3. C’est donc l’humilité de David, la douceur de David que notre psaume chante ici en disant à Dieu : « Seigneur, souvenez-vous de David et de toute sa mansuétude ». Dans quelle fin, « Seigneur, vous souviendrez-vous de David ? Souvenez-vous qu’il jura devant le Seigneur, qu’il fit un vœu, au Dieu de Jacob ». Souvenez-vous-en, Seigneur, afin qu’il accomplisse la promesse qu’il à faite. David fait une promesse qu’il peut accomplir, et néanmoins il supplie le Seigneur d’accomplir le vœu qu’il a fait. Il y a de la ferveur dans son vœu, mais de l’humilité dans sa prière. Que nul ne compte sur ses forces pour accomplir ce qu’il a promis. Dieu qui l’engage à faire des vœux, l’aide aussi à les accomplir. Voyons donc ce qu’il a promis par son vœu, et nous comprendrons comment nous devons voir en David une figure. Le nom de David signifie, qui est fort de la main. Or, David était un grand guerrier. Plein de confiance dans le Seigneur son Dieu, il termina heureusement toutes ses guerres, et détruisit tous ses ennemis. Dieu le protégea selon qu’il était nécessaire pour le bien de ses États ; et nous montrait, sous la figure de ce roi, celui dont la main forte devait terrasser dans ses ennemis, le diable et ses anges. Car tels sont les ennemis que renverse l’Église. Et par quel moyen ? Par sa douceur ; et ce fut par sa douceur que notre roi put vaincre le diable. Celui-ci s’emportait, celui-là supportait.

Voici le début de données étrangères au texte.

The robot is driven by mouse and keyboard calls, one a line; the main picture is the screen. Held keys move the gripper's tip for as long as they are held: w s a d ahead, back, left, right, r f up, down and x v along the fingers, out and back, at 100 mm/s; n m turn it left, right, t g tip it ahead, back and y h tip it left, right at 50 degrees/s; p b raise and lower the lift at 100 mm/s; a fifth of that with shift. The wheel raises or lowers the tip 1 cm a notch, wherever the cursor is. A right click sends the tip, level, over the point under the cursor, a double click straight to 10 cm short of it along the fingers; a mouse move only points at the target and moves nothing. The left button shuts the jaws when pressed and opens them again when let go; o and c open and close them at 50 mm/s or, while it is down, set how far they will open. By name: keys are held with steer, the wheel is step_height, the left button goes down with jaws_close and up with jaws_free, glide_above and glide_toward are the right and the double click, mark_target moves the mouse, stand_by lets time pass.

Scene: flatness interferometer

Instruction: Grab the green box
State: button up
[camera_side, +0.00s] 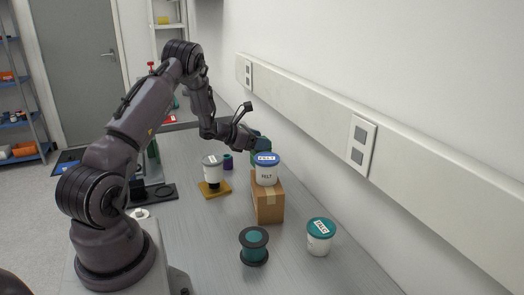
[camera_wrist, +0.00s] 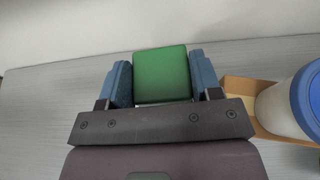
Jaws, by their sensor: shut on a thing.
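The green box (camera_wrist: 162,74) sits between the two blue fingers of my gripper (camera_wrist: 161,82) in the wrist view, with a finger against each side. My gripper is shut on it. In the side view my gripper (camera_side: 260,144) is behind the white tub with the blue lid marked FELT, near the wall. Only a small green part of the box shows there, mostly hidden by the fingers and the tub. I cannot tell whether the box touches the table.
The FELT tub (camera_side: 266,170) stands on a cardboard box (camera_side: 268,203) close to my gripper. A white tub with a grey lid (camera_side: 212,168) stands near a yellow base (camera_side: 214,190). A teal spool (camera_side: 254,246) and a teal-lidded tub (camera_side: 320,237) stand in front. The wall (camera_side: 400,100) is close behind.

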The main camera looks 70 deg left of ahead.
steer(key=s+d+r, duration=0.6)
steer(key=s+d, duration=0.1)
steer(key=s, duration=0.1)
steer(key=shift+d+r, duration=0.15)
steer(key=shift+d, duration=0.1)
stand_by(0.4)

Celui qui s’emportait fut vaincu, celui qui supportait fut vainqueur. C’est par la même douceur que l’Église, qui est le corps du Christ, triomphe de ses ennemis. Que sa main soit forte, qu’elle triomphe en agissant. Mais comme elle est le corps du Christ, elle est aussi un temple, une maison, une cité et celui qui est la tête de ce corps, habite aussi cette maison, sanctifie ce temple, règne dans la cité. Voilà tout ce qu’est l’Église, et ce qu’est aussi le Christ. Quel vœu donc avons-nous fait à Dieu, sinon d’être son temple ? Nous ne pouvons rien lui offrir de plus agréable, que de dire avec le prophète Isaïe[4] : « Possédez-nous ». En fait de biens terrestres, c’est faire une faveur à un père de famille que lui donner quelques terres à posséder : il n’en est pas de même dans l’Église : c’est à l’héritage même qu’il est avantageux d’être possédé par Dieu.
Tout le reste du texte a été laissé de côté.